Linking Sustainability to Profitability: ESG Scores and Financial Performance of Banks in Uzbekistan
Abstract
This study investigates the relationship between Environmental, Social, and Governance (ESG) performance and financial outcomes among commercial banks in Uzbekistan, a rapidly transforming emerging market economy. Using a novel dataset covering 118 bank-year observations from 2018 to 2023, we construct pillar-level ESG scores (E, S, G) and a composite ESG index based on 22 measurable indicators aligned with the Global Reporting Initiative (GRI) Financial Services Supplement and the UN Principles for Responsible Banking (UNPRB). Indicators are normalized using the min–max method and aggregated with equal weighting, reflecting transparency and comparability in a data-constrained context. Financial performance is assessed using accounting-based measures—Return on Assets (ROA), Return on Equity (ROE), and Net Interest Margin (NIM)—alongside efficiency (Cost-to-Income Ratio, CIR) and risk (Non-Performing Loan Ratio, NPL). Control variables include bank size, capital adequacy ratio, liquidity, and ownership type.

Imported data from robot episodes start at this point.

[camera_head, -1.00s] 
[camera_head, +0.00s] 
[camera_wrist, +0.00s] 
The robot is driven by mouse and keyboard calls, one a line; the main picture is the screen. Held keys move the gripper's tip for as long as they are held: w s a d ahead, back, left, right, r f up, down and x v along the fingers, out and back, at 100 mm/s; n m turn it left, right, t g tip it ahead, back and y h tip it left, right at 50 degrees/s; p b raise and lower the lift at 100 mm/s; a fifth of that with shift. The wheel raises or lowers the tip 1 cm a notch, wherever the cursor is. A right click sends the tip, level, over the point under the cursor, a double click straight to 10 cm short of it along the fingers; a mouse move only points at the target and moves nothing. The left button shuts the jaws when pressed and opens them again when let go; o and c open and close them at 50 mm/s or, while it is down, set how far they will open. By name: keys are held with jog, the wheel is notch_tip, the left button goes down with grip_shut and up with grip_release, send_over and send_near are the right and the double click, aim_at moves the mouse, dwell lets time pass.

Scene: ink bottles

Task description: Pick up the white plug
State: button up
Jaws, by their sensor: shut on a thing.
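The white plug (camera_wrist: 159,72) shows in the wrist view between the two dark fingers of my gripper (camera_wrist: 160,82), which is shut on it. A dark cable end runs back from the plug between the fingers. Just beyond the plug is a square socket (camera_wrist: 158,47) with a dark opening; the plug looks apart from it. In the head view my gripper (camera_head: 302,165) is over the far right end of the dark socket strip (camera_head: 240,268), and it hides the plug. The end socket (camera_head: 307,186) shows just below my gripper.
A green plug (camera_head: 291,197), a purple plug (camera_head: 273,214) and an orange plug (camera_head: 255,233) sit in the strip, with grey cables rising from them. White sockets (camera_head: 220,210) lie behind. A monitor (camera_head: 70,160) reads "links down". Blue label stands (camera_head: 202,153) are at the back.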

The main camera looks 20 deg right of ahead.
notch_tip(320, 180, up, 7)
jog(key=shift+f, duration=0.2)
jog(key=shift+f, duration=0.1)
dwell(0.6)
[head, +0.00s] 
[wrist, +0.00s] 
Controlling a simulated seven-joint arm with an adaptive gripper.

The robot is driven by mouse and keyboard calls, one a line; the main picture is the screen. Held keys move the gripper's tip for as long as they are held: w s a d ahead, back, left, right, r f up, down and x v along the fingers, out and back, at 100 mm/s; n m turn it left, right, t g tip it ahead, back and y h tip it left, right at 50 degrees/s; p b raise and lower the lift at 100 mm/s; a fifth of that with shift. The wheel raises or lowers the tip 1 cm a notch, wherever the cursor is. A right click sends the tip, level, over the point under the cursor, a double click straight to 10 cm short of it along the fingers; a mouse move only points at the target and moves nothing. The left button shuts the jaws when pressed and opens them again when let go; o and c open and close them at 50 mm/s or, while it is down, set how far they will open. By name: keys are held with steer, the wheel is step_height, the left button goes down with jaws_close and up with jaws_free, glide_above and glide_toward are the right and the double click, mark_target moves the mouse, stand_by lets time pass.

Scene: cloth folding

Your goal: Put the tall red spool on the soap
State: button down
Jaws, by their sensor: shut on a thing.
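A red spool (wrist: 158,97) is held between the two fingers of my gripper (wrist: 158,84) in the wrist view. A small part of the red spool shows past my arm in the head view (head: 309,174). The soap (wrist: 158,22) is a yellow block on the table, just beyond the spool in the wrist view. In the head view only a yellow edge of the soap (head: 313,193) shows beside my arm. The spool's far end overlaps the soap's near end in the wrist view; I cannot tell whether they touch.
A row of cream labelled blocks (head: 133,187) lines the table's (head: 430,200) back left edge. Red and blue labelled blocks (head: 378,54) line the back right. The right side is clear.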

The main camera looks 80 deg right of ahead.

The analysis begins with Pearson correlation tests, which reveal three important insights. First, the three ESG pillars demonstrate strong internal consistency, indicating that Uzbek banks tend to adopt ESG practices in an integrated manner rather than selectively. Second, ESG scores exhibit significant positive correlations with profitability measures (ROA and ROE), with governance emerging as the most influential driver. Third, ESG scores are negatively correlated with CIR and NPL, suggesting that stronger ESG practices are associated with greater operational efficiency and lower credit risk. While Net Interest Margin shows a weaker positive association, the overall pattern aligns with global evidence that ESG contributes to both financial resilience and sustainable growth.
Panel regression analysis, supported by the Hausman specification test, further validates these findings. Fixed-effects models controlling for bank-specific heterogeneity and macroeconomic shocks show that ESG scores exert a statistically significant and economically meaningful impact on financial performance. Specifically, higher ESG scores increase ROA and ROE, modestly enhance NIM, and substantially reduce CIR and NPL. Governance once again stands out as the most consistent predictor of improved outcomes, reflecting the importance of board independence, disclosure practices, and risk oversight in the Uzbek banking context.

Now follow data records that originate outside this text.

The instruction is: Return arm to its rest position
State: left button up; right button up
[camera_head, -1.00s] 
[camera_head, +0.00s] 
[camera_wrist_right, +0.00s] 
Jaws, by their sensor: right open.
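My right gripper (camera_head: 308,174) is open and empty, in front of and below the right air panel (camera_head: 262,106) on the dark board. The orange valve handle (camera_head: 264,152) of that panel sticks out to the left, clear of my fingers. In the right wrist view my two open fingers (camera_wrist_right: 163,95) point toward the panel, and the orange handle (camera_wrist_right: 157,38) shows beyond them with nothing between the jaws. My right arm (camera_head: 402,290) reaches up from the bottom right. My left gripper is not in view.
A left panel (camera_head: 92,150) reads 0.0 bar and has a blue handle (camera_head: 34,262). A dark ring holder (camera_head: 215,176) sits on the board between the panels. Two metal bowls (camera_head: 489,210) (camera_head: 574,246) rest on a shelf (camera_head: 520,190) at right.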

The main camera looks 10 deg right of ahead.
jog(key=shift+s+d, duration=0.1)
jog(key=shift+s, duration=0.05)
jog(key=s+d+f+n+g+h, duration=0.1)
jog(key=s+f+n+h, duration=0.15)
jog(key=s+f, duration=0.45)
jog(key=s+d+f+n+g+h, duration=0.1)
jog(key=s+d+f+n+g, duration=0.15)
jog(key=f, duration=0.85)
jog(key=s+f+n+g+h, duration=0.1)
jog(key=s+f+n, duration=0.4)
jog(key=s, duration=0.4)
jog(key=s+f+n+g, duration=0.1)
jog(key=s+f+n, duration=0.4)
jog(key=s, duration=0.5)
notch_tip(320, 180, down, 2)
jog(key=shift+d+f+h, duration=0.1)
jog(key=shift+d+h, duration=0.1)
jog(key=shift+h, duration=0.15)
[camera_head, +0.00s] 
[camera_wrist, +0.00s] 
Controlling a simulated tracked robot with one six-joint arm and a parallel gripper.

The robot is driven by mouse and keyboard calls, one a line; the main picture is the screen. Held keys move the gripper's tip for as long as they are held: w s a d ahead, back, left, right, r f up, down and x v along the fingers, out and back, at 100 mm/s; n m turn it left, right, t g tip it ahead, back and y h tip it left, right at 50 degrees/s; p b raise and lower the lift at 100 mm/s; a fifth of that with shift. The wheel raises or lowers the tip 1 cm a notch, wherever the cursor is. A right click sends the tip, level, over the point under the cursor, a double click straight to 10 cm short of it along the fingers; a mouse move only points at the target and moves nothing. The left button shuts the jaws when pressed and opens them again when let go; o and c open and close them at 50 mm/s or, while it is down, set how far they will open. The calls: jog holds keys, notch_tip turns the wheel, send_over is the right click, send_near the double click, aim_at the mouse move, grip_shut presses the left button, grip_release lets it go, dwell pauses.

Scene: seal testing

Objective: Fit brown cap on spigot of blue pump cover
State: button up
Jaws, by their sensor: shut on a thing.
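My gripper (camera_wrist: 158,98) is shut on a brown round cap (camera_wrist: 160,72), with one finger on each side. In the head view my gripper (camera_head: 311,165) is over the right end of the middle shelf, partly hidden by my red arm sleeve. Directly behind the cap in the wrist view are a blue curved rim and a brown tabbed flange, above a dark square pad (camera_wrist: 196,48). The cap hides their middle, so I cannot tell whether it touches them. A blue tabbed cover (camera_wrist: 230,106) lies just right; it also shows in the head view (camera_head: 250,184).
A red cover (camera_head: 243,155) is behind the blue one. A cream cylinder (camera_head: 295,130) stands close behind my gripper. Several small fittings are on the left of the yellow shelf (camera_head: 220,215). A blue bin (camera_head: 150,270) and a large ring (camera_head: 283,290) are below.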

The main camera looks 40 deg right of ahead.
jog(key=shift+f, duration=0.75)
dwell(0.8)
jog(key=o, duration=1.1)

The results carry important policy and practical implications. For regulators, the findings highlight the need to institutionalize ESG disclosure, integrate sustainability considerations into credit risk assessments, and design incentives that encourage adoption across all banks. For practitioners, ESG should be reframed not as a compliance burden but as a strategic driver of profitability, efficiency, and long-term competitiveness. For researchers, this study opens avenues for further work on the causal mechanisms linking ESG to financial performance, cross-country comparisons in Central Asia, and long-term evaluations of ESG’s impact. By demonstrating that ESG integration yields tangible financial benefits in an emerging market, this study contributes to the global discourse on sustainable finance. It provides empirical evidence that linking sustainability to profitability is not only feasible but also desirable for banks in Uzbekistan, offering a roadmap for aligning financial sector transformation with national development objectives.